The corresponding isentropic compression for solute \(j\), \(\phi\left(K_{\mathrm{Sj}} ; \text { def }\right)\) is related to the concentration \(\mathrm{c}_{j}\) using equation (b).

\[\phi\left(\mathrm{K}_{\mathrm{Sj}} ; \operatorname{def}\right) \equiv\left[\kappa_{\mathrm{S}}(\mathrm{aq})-\kappa_{\mathrm{S} 1}^{*}(\ell)\right] \,\left(\mathrm{c}_{\mathrm{j}}\right)^{-1}+\kappa_{\mathrm{S} 1}^{*}(\ell) \, \phi\left(\mathrm{V}_{\mathrm{j}}\right) \nonumber \]

[We replace the symbol ≡ by the symbol = in the following account.]

\[\text { By definition } \delta(\mathrm{aq})=\kappa_{\mathrm{T}}(\mathrm{aq})-\kappa_{\mathrm{S}}(\mathrm{aq}) \nonumber \]

\[\text { And } \delta_{1}^{*}(\ell)=\kappa_{\mathrm{T} 1}^{*}(\ell)-\kappa_{\mathrm{S} 1}^{*}(\ell) \nonumber \]

Hence \(\phi\left(\mathrm{K}_{\mathrm{T}_{\mathrm{j}}}\right)\) and \(\phi\left(K_{\mathrm{Sj}} ; \operatorname{def}\right)\) are related by equation (e).

\[\phi\left(\mathrm{K}_{\mathrm{T}_{\mathrm{j}}}\right)-\phi\left(\mathrm{K}_{\mathrm{Sj}} ; \operatorname{def}\right)=\left(\mathrm{c}_{\mathrm{j}}\right)^{-1} \,\left[\delta(\mathrm{aq})-\delta_{1}^{*}(\ell)\right]+\delta_{1}^{*}(\ell) \, \phi\left(\mathrm{V}_{\mathrm{j}}\right) \nonumber \]

The difference \(\phi\left(\mathrm{K}_{\mathrm{T}_{\mathrm{j}}}\right)-\phi\left(\mathrm{K}_{\mathrm{S}_{\mathrm{j}}} ; \mathrm{def}\right)\) depends on the concentration of the solute \(\mathrm{c}_{j}\).

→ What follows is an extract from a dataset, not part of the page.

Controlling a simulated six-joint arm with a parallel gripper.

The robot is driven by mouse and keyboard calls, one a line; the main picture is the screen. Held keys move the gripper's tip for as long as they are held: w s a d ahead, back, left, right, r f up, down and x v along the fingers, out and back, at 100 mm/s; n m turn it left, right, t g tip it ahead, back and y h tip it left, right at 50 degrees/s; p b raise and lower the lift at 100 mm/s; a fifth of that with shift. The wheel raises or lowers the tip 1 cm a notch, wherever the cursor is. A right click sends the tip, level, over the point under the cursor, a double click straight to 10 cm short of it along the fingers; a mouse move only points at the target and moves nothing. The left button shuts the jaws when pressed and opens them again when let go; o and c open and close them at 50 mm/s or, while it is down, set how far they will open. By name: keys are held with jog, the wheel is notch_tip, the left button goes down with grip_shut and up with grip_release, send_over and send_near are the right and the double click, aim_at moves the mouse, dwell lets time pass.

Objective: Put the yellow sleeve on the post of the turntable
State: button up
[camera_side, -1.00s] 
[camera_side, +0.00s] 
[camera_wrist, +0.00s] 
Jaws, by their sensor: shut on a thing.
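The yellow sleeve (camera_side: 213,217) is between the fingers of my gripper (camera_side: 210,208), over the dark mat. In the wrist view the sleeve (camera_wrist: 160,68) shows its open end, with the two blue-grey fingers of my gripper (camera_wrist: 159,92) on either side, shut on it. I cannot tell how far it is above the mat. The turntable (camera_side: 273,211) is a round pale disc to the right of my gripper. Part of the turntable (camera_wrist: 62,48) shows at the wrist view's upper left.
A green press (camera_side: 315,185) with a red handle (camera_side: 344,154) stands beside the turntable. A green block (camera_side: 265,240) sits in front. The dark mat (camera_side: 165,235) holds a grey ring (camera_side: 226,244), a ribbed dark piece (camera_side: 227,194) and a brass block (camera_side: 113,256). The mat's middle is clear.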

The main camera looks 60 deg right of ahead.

Further \(\delta(\mathrm{aq})-\delta_{1}^{*}(\ell)\) is not zero. In fact,

\[\begin{aligned}
\delta(\mathrm{aq})-& \delta_{1}^{*}(\ell)=\\
&\left\{\mathrm{T} \,\left[\alpha_{\mathrm{p}}(\mathrm{aq})\right]^{2} / \sigma(\mathrm{aq})-\left\{\mathrm{T} \,\left[\alpha_{\mathrm{p} 1}^{*}(\ell)\right]^{2} / \sigma_{1}^{*}(\ell)\right\}\right.
\end{aligned} \nonumber \]

Using the technique of adding and subtracting the same quantity, equation (f) is re-expressed as follows.

\[\begin{aligned}
&\delta(\mathrm{aq})-\delta_{1}^{*}(\ell)= \\
&\begin{aligned}
\left\{\delta(\mathrm{aq}) /\left[\alpha_{\mathrm{p}}(\mathrm{aq})\right]^{2}\right\} \,\left[\, \alpha_{\mathrm{p}}(\mathrm{aq})+\alpha_{\mathrm{p} 1}^{*}(\ell)\right] \,\left[\alpha_{\mathrm{p}}(\mathrm{aq})-\alpha_{\mathrm{p} 1}^{*}(\ell)\right] \\
&-\left[\delta_{1}^{*}(\ell) / \sigma(\mathrm{aq})\right] \,\left[\sigma(\mathrm{aq})-\sigma_{1}^{*}(\ell)\right]
\end{aligned}
\end{aligned} \nonumber \]

The difference \(\left[\alpha_{\mathrm{p}}(\mathrm{aq})-\alpha_{\mathrm{p} 1}^{*}(\ell)\right]\) is related to \(\phi\left(\mathrm{E}_{\mathrm{pj}}\right)\) using equation (h).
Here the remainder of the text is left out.